● **Do this**:
Give back exactly the lines from the start of the listing to the line containing "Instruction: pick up", inclusive, and nothing beyond them.

● **Dataset items**:
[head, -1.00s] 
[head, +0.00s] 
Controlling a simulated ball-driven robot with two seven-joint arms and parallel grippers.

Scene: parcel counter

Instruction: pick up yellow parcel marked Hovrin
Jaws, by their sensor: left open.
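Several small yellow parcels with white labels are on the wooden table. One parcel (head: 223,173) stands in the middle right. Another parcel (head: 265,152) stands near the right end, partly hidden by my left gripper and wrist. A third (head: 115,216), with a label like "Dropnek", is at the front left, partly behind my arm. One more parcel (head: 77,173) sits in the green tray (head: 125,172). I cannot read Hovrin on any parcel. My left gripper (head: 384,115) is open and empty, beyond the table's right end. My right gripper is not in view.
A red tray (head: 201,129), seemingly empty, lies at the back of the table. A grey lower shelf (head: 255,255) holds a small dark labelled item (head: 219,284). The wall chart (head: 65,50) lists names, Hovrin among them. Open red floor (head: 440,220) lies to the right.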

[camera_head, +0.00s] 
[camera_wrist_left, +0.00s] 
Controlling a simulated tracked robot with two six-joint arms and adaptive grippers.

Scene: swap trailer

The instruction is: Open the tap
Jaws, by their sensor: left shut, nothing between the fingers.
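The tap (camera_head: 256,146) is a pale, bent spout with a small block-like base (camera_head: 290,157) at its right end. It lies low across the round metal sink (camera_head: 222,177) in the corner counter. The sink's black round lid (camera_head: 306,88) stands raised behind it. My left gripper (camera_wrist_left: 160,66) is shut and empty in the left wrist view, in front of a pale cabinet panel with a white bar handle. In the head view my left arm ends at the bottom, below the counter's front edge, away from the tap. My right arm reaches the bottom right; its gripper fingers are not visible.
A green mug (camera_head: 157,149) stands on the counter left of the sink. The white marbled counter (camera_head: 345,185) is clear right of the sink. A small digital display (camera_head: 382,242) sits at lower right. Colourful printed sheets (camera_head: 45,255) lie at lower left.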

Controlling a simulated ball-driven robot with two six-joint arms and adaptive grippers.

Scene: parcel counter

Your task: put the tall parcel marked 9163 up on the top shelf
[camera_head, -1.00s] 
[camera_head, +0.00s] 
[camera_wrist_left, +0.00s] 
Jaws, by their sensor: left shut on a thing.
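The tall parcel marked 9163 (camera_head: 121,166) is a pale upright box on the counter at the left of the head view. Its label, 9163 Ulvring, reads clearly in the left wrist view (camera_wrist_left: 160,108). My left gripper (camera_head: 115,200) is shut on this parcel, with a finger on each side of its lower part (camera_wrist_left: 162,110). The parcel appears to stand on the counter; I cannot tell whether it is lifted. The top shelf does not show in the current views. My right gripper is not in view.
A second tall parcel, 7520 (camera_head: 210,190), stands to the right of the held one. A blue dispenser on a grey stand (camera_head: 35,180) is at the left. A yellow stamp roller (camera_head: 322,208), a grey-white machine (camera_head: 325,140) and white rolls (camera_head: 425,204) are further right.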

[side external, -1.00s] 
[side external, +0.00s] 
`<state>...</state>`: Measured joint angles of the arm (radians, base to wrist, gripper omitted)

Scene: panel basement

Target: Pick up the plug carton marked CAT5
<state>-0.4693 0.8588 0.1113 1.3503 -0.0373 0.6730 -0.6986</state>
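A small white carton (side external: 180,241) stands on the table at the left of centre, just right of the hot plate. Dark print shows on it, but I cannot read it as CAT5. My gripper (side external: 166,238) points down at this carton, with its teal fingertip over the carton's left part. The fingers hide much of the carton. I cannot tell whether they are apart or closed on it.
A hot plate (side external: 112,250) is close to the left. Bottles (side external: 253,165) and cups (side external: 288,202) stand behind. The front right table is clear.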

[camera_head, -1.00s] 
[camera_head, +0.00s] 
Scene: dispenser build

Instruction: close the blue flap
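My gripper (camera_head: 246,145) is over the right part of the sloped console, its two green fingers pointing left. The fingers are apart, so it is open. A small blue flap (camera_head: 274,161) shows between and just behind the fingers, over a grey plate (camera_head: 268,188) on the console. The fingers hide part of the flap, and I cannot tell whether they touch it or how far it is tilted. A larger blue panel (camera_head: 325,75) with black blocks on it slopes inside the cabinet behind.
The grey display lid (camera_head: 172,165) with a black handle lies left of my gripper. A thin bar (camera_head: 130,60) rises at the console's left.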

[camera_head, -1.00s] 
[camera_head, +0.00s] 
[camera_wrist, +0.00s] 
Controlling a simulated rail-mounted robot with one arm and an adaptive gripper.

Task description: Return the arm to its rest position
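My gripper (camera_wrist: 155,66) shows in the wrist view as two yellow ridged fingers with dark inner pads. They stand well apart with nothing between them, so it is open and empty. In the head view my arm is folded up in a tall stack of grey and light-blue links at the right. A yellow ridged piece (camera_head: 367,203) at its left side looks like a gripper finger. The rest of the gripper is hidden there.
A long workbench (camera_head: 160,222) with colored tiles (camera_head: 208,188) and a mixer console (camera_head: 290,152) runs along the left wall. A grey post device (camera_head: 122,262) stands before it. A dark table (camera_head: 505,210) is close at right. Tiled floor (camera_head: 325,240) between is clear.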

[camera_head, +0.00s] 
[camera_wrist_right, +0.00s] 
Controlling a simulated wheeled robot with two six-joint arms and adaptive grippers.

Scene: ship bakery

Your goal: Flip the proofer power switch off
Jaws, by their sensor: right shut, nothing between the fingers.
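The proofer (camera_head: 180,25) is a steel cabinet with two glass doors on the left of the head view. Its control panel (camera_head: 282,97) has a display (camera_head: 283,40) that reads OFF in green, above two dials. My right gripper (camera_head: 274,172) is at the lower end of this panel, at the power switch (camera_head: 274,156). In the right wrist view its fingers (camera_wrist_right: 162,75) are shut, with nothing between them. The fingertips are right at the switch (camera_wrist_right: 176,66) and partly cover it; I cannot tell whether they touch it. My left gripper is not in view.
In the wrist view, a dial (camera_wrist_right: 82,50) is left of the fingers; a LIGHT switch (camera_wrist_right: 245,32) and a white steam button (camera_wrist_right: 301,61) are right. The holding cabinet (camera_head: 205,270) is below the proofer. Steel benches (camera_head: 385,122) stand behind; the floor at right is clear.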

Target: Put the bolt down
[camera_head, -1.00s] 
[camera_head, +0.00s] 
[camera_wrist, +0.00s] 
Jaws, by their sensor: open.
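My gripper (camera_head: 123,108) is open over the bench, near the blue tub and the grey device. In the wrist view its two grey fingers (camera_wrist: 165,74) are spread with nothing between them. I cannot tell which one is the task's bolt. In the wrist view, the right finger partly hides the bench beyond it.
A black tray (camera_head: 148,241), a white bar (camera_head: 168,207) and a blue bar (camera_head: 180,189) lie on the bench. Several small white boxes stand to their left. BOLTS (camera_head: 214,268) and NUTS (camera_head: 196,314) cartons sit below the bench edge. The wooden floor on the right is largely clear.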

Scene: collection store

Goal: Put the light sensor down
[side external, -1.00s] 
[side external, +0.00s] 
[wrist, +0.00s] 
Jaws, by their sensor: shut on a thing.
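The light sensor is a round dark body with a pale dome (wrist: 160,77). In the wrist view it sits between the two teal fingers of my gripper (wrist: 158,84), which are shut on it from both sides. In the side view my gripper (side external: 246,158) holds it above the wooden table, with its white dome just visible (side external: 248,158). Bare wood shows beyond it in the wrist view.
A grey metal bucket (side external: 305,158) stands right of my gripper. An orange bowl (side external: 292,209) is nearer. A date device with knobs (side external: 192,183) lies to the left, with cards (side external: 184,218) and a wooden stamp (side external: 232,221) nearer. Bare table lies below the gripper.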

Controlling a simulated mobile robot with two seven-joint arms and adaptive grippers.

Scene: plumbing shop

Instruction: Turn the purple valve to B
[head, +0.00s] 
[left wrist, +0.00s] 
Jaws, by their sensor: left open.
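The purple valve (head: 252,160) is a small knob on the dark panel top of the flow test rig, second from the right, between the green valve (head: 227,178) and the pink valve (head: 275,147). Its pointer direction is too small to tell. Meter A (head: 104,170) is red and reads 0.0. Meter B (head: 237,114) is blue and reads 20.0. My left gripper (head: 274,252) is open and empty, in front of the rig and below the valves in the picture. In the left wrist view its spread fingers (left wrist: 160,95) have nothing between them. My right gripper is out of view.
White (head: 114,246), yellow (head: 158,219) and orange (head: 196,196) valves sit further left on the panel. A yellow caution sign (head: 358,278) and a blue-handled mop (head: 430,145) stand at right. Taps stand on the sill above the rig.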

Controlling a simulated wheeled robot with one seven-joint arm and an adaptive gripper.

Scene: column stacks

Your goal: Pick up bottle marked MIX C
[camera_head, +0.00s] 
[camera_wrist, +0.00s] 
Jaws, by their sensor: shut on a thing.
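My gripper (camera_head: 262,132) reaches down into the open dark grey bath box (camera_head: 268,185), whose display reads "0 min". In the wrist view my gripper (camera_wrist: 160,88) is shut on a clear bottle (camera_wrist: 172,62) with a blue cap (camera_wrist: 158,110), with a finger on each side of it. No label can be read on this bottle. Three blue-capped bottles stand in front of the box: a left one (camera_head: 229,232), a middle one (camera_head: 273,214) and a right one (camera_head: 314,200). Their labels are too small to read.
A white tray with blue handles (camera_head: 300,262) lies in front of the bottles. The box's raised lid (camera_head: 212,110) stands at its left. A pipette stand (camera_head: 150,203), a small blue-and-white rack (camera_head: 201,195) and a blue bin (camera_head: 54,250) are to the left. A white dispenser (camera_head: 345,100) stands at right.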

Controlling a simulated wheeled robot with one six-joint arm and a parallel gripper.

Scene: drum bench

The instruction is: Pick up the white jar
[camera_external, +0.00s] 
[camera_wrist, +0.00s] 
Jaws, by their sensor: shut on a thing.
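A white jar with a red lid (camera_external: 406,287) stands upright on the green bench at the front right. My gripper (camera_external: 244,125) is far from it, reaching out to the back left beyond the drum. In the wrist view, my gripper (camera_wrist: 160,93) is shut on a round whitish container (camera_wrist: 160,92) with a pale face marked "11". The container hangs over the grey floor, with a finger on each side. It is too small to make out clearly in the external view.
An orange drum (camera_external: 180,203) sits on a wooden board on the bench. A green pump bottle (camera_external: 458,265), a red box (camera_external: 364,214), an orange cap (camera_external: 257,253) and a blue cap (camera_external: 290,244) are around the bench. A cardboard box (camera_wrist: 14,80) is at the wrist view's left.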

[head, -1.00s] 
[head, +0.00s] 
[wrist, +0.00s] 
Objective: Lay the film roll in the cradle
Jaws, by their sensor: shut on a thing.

● **Correct answer**:
[head, -1.00s] 
[head, +0.00s] 
Controlling a simulated ball-driven robot with two seven-joint arms and parallel grippers.

Scene: parcel counter

Instruction: pick up yellow parcel marked Hovrin

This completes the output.